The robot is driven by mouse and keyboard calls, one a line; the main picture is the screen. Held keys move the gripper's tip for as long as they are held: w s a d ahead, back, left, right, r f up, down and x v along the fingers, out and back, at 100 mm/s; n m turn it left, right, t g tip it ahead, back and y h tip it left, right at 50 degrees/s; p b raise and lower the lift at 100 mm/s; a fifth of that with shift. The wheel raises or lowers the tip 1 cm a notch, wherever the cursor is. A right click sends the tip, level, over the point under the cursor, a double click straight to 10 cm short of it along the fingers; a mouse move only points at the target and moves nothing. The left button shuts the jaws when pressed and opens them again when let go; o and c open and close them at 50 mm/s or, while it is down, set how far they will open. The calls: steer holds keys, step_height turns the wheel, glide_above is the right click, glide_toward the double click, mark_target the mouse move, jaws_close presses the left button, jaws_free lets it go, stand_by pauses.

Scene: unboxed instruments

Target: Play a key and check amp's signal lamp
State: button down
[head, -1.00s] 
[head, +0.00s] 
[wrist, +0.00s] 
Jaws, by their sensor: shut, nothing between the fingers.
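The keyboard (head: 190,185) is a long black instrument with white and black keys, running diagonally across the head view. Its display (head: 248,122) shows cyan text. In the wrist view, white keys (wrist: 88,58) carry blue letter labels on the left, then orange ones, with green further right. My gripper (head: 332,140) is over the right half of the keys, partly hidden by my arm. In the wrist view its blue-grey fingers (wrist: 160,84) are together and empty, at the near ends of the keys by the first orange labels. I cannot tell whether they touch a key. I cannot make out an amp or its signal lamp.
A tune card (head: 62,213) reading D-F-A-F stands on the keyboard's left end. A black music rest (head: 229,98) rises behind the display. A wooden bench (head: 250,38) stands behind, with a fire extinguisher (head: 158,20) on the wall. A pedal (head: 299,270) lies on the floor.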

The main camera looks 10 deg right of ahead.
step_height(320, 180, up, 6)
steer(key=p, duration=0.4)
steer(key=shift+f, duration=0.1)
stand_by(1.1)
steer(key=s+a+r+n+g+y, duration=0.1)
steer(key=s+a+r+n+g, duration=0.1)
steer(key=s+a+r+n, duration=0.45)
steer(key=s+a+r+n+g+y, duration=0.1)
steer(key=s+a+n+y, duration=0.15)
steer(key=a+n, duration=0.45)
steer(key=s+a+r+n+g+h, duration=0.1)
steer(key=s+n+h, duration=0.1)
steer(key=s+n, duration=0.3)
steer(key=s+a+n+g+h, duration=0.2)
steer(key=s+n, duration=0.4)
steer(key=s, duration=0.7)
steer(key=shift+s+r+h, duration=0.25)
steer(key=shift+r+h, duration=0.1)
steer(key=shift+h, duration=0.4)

▸ Exercise brief
Copy all of the material word for word.

▸ Final answer
The robot is driven by mouse and keyboard calls, one a line; the main picture is the screen. Held keys move the gripper's tip for as long as they are held: w s a d ahead, back, left, right, r f up, down and x v along the fingers, out and back, at 100 mm/s; n m turn it left, right, t g tip it ahead, back and y h tip it left, right at 50 degrees/s; p b raise and lower the lift at 100 mm/s; a fifth of that with shift. The wheel raises or lowers the tip 1 cm a notch, wherever the cursor is. A right click sends the tip, level, over the point under the cursor, a double click straight to 10 cm short of it along the fingers; a mouse move only points at the target and moves nothing. The left button shuts the jaws when pressed and opens them again when let go; o and c open and close them at 50 mm/s or, while it is down, set how far they will open. The calls: steer holds keys, step_height turns the wheel, glide_above is the right click, glide_toward the double click, mark_target the mouse move, jaws_close presses the left button, jaws_free lets it go, stand_by pauses.

Scene: unboxed instruments

Target: Play a key and check amp's signal lamp
State: button down
[head, -1.00s] 
[head, +0.00s] 
[wrist, +0.00s] 
Jaws, by their sensor: shut, nothing between the fingers.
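The keyboard (head: 190,185) is a long black instrument with white and black keys, running diagonally across the head view. Its display (head: 248,122) shows cyan text. In the wrist view, white keys (wrist: 88,58) carry blue letter labels on the left, then orange ones, with green further right. My gripper (head: 332,140) is over the right half of the keys, partly hidden by my arm. In the wrist view its blue-grey fingers (wrist: 160,84) are together and empty, at the near ends of the keys by the first orange labels. I cannot tell whether they touch a key. I cannot make out an amp or its signal lamp.
A tune card (head: 62,213) reading D-F-A-F stands on the keyboard's left end. A black music rest (head: 229,98) rises behind the display. A wooden bench (head: 250,38) stands behind, with a fire extinguisher (head: 158,20) on the wall. A pedal (head: 299,270) lies on the floor.

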The main camera looks 10 deg right of ahead.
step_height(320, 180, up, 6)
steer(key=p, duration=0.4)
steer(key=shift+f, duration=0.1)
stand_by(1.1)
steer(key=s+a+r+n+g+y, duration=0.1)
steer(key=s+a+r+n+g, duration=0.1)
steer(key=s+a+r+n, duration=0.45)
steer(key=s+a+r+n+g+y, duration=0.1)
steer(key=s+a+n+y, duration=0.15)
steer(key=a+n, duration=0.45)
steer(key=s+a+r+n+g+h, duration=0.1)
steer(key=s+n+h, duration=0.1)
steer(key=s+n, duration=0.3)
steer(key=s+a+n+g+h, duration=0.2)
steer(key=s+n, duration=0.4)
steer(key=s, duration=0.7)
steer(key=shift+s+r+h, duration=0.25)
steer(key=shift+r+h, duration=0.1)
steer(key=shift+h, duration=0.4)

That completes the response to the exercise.